→ **Your task**
Each line from the one containing "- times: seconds" through the one containing "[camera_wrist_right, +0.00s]" is to be retyped exactly, both end lines included, and all other lines left out.

→ **Data shown**
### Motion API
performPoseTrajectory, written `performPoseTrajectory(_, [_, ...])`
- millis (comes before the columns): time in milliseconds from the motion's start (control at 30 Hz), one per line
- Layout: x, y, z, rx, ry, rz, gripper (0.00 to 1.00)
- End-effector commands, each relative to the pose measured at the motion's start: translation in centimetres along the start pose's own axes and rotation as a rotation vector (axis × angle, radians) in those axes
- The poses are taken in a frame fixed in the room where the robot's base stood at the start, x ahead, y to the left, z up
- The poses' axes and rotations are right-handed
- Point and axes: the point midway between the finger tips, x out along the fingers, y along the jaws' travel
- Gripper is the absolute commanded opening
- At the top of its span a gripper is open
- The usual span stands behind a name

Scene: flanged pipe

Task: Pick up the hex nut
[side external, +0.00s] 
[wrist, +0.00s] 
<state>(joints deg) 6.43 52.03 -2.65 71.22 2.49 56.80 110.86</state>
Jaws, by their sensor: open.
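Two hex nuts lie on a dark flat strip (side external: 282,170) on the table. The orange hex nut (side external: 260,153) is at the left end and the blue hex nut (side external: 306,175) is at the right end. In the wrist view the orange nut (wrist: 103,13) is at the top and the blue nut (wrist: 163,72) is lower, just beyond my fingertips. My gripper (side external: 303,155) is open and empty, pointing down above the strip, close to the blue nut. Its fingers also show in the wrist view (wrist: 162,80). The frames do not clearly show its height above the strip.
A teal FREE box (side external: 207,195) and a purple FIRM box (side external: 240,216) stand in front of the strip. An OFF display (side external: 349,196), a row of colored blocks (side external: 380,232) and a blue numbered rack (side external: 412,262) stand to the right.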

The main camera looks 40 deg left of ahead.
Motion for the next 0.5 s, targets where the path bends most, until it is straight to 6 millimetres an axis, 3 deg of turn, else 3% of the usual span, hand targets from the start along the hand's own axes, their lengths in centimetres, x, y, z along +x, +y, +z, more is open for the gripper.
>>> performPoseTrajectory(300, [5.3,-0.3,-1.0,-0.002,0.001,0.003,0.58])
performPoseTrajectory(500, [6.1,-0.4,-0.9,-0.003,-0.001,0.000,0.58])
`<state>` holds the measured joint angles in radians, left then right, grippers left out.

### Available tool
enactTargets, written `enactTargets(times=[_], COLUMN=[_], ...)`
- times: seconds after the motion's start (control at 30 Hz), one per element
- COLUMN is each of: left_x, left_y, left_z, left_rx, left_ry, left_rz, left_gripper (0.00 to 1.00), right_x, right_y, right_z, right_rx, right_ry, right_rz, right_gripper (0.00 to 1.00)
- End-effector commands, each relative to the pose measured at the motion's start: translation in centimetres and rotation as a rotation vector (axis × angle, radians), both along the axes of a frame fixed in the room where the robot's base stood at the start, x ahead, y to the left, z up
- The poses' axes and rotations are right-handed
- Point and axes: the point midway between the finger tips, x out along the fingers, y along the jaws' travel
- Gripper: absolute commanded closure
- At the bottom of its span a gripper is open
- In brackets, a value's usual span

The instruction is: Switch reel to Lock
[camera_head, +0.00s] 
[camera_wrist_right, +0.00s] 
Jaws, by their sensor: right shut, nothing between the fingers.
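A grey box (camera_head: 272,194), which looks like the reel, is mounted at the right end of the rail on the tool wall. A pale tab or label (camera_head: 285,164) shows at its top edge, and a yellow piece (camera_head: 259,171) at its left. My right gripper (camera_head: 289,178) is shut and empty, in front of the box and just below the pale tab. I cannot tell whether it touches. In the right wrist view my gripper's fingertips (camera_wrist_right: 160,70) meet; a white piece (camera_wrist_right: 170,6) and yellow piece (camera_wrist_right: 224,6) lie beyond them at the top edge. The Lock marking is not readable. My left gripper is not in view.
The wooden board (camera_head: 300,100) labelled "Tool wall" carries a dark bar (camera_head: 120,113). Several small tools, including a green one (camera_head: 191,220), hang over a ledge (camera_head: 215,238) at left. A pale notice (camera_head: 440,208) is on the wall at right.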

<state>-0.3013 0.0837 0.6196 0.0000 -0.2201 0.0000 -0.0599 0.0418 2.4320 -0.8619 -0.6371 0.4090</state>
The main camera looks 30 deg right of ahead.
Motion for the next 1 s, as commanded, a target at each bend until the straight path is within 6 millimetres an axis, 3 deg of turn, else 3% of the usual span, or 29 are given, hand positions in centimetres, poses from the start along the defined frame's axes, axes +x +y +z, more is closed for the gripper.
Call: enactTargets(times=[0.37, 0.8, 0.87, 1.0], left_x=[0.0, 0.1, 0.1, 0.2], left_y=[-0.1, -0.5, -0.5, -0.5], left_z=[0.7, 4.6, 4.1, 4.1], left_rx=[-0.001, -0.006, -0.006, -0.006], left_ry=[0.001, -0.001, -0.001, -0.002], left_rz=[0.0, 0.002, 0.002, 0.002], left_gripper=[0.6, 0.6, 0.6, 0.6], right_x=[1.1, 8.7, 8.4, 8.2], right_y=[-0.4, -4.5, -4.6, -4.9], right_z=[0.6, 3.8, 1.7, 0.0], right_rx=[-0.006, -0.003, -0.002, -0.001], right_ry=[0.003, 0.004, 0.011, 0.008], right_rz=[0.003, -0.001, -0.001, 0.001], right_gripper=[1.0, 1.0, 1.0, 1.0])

→ **Exercise response**
- times: seconds after the motion's start (control at 30 Hz), one per element
- COLUMN is each of: left_x, left_y, left_z, left_rx, left_ry, left_rz, left_gripper (0.00 to 1.00), right_x, right_y, right_z, right_rx, right_ry, right_rz, right_gripper (0.00 to 1.00)
- End-effector commands, each relative to the pose measured at the motion's start: translation in centimetres and rotation as a rotation vector (axis × angle, radians), both along the axes of a frame fixed in the room where the robot's base stood at the start, x ahead, y to the left, z up
- The poses' axes and rotations are right-handed
- Point and axes: the point midway between the finger tips, x out along the fingers, y along the jaws' travel
- Gripper: absolute commanded closure
- At the bottom of its span a gripper is open
- In brackets, a value's usual span

The instruction is: Switch reel to Lock
[camera_head, +0.00s] 
[camera_wrist_right, +0.00s] 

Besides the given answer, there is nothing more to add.